Moral and Corporeal Ghosts in Milica Micic Dimovska's Collection U Procepu

Sibelan Forrester, Swarthmore College

Milica Micic Dimovska has received several important literary prizes and is one of the best-known women writing in Serbian today. Her 1998 collection U Procepu (Belgrade: NOLIT, 1998) contains twelve short stories. Almost all the stories include revenants or focus on the recently deceased, relatives or friends of the stories' narrators or main characters. The presence of death and the thoughts and experiences of survivors has many implications for a country with such troubled recent history, whose recollections of lost republics and possibilities still ache like phantom limbs. Most of the stories are situated in the specific geography and historical context of Novi Sad, capital of Vojvodina. Micic Dimovska effectively depicts the cost of great events, especially the wars of the 1990s, though their echoes in the sphere of "peace," tracing the psychological and moral toll of war and of the accompanying political degradation on the people, mostly women, who remained at home in a province that was at least nominally peaceful. Several stories raise the issue of religion and its consequences for fervent female believers.
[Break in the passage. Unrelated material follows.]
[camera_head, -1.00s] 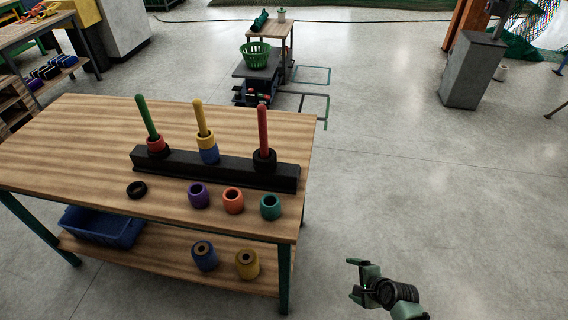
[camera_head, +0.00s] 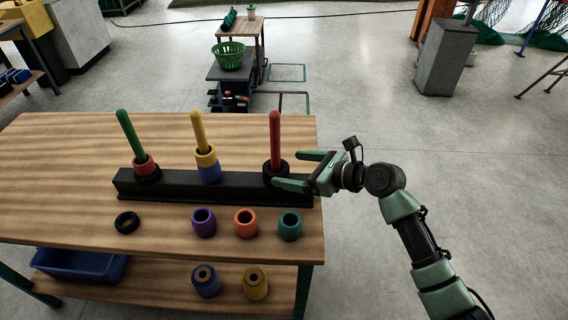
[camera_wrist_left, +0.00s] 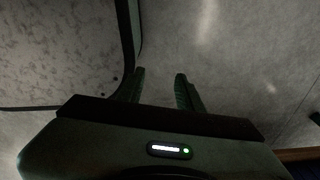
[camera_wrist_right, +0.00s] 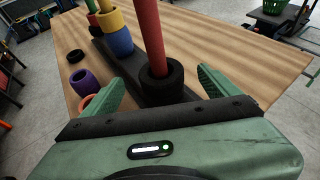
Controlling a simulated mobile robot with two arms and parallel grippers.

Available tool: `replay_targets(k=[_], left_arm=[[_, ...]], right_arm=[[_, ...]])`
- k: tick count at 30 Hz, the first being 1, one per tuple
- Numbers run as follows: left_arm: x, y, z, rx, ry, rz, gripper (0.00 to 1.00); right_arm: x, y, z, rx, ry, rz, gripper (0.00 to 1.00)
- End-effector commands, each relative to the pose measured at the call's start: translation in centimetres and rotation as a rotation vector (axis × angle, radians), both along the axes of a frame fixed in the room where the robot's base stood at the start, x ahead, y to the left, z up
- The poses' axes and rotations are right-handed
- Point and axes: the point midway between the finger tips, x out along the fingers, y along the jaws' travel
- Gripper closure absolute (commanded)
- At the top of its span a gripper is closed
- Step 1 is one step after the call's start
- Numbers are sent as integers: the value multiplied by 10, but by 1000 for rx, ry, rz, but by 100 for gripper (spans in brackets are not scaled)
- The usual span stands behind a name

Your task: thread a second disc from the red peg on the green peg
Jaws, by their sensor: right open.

Taken together, in their variety and complexity, they form a more devastating critique of recent events than any political pamphlet.

This paper will examine the roles of personal and historical ghosts in the collection's stories, demonstrating that Micic Dimovska's book can be read at once for its immediate relevance and for the universal implications that appeal to a readership outside its own time and place of origin.